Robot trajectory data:
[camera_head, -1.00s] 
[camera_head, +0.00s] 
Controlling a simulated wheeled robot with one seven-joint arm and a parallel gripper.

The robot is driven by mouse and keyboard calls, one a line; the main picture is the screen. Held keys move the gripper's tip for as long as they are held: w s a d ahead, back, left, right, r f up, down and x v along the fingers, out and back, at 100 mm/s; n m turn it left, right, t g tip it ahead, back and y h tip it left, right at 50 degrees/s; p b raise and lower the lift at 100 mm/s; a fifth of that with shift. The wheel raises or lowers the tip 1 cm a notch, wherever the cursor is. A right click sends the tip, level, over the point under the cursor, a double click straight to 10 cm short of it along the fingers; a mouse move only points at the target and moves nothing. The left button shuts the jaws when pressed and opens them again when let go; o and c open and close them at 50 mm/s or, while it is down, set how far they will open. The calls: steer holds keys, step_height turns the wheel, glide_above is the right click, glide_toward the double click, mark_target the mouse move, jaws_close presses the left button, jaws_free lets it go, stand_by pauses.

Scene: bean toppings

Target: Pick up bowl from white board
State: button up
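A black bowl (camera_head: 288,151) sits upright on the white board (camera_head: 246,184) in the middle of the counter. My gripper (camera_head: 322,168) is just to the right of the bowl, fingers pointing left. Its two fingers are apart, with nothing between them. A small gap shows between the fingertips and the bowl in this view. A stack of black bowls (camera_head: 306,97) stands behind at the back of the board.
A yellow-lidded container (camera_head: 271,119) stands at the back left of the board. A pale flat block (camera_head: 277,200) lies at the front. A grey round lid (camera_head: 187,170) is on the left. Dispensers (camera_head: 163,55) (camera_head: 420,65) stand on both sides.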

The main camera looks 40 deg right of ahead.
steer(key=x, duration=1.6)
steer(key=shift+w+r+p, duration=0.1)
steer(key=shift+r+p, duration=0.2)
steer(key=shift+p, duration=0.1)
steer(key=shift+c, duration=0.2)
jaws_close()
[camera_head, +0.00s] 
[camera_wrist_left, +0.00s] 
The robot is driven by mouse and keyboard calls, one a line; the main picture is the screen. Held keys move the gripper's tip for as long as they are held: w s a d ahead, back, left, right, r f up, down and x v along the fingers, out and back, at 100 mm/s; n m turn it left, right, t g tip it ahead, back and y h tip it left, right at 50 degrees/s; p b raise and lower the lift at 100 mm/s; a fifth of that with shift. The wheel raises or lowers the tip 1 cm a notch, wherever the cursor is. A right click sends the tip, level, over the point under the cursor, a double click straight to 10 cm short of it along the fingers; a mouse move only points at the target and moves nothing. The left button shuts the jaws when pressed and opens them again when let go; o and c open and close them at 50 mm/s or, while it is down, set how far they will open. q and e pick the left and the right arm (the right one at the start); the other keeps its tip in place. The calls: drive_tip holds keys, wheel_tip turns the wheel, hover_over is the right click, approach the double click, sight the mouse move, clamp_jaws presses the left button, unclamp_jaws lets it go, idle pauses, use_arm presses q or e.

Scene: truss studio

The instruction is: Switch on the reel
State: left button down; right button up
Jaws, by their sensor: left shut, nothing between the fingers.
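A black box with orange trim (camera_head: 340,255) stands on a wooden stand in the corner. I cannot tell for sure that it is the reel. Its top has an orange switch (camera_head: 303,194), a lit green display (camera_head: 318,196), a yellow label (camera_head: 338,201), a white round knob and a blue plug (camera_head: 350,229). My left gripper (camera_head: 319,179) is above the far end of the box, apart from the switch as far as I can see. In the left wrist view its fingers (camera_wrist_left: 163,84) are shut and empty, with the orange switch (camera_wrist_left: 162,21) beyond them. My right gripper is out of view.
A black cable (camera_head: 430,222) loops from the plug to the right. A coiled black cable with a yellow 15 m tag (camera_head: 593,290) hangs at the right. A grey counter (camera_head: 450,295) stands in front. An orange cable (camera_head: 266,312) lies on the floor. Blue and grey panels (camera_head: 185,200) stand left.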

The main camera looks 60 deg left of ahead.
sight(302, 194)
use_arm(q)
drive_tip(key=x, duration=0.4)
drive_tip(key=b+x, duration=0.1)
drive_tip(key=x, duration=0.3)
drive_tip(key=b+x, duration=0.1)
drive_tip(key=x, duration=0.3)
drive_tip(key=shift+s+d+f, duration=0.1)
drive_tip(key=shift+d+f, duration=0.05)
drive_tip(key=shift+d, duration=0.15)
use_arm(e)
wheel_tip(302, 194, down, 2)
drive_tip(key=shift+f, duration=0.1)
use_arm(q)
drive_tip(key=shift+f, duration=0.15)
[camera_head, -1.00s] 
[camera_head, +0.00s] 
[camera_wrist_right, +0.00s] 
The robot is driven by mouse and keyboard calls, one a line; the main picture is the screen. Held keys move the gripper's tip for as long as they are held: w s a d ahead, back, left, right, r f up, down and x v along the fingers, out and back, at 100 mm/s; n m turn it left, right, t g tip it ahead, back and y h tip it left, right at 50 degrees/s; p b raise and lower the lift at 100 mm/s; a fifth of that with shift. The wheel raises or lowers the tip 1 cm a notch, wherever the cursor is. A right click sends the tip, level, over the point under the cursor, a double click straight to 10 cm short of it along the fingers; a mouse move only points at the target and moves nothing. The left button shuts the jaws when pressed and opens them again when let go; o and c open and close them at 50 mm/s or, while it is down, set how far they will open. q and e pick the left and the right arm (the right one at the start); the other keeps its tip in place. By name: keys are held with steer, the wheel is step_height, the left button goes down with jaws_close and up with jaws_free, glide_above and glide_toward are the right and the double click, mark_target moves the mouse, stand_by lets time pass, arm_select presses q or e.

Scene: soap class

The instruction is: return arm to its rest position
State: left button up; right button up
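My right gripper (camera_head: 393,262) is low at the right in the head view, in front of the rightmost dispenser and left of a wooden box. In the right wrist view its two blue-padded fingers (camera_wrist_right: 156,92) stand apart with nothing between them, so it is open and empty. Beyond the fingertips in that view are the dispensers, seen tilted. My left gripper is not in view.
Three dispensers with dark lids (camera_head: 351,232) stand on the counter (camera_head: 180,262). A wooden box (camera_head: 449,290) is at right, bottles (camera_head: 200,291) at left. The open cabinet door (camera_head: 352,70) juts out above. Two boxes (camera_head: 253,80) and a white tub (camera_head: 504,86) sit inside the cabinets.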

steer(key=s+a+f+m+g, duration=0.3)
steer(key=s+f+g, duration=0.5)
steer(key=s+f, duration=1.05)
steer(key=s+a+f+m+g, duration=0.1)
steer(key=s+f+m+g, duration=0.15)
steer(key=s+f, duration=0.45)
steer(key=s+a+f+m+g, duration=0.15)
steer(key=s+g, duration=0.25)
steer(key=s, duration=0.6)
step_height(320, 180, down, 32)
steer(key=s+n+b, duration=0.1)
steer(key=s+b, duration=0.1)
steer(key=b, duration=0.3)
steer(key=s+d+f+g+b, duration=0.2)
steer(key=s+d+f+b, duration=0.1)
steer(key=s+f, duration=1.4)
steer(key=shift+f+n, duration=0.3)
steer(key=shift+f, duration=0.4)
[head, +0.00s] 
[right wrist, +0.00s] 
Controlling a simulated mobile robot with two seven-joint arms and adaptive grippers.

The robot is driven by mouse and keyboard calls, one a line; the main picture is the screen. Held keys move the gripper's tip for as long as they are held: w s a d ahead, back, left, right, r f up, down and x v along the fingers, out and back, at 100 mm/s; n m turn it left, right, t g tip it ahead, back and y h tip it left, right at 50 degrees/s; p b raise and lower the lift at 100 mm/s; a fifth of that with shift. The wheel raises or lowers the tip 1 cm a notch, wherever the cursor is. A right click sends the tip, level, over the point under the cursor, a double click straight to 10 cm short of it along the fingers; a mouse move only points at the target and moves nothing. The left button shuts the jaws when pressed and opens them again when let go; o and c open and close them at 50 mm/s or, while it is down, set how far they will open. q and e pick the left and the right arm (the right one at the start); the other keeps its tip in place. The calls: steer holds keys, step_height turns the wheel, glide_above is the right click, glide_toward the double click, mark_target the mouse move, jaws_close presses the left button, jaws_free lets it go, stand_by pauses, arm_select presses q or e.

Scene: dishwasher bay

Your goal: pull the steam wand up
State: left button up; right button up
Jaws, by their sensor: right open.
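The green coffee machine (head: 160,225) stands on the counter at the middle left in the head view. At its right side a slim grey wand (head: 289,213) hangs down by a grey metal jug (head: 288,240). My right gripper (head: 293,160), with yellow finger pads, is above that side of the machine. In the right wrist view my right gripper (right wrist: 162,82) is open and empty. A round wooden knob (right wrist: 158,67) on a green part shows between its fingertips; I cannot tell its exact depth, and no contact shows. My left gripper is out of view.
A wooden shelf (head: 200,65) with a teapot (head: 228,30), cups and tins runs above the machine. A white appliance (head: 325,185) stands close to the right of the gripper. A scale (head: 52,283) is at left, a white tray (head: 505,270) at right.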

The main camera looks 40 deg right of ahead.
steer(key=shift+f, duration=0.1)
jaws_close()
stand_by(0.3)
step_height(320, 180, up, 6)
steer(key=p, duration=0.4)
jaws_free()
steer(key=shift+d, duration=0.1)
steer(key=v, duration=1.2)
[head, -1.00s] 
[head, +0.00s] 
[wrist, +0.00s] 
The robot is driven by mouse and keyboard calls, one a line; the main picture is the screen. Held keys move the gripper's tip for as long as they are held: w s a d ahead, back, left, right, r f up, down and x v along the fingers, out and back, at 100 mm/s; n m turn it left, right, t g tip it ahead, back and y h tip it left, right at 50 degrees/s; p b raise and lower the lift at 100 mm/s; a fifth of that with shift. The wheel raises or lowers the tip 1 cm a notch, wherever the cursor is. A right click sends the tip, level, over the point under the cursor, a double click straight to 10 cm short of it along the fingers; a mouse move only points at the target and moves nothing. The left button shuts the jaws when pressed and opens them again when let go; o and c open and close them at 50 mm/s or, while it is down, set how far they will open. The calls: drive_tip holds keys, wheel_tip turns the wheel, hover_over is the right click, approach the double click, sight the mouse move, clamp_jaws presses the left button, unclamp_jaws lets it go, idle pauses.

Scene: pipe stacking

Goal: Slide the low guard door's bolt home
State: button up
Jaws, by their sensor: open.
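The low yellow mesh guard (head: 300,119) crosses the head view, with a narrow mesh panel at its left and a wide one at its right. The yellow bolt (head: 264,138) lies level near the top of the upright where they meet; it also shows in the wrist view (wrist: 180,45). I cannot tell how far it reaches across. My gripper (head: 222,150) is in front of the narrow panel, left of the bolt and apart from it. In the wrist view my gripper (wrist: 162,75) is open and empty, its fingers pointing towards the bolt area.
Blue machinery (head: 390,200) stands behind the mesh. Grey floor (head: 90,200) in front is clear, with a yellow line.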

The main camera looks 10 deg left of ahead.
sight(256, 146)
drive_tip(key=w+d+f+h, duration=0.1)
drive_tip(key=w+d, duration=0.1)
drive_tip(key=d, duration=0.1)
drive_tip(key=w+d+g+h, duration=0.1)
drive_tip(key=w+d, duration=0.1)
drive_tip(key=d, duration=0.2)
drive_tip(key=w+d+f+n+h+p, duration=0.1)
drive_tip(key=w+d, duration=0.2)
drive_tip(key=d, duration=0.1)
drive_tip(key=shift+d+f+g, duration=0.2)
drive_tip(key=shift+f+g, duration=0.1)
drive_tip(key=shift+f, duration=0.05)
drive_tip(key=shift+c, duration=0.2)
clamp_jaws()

#### Given problem:
Look above for lines with the word "Controlling" and copy them all.

#### Final answer:
Controlling a simulated wheeled robot with one seven-joint arm and a parallel gripper.
Controlling a simulated mobile robot with two seven-joint arms and adaptive grippers.

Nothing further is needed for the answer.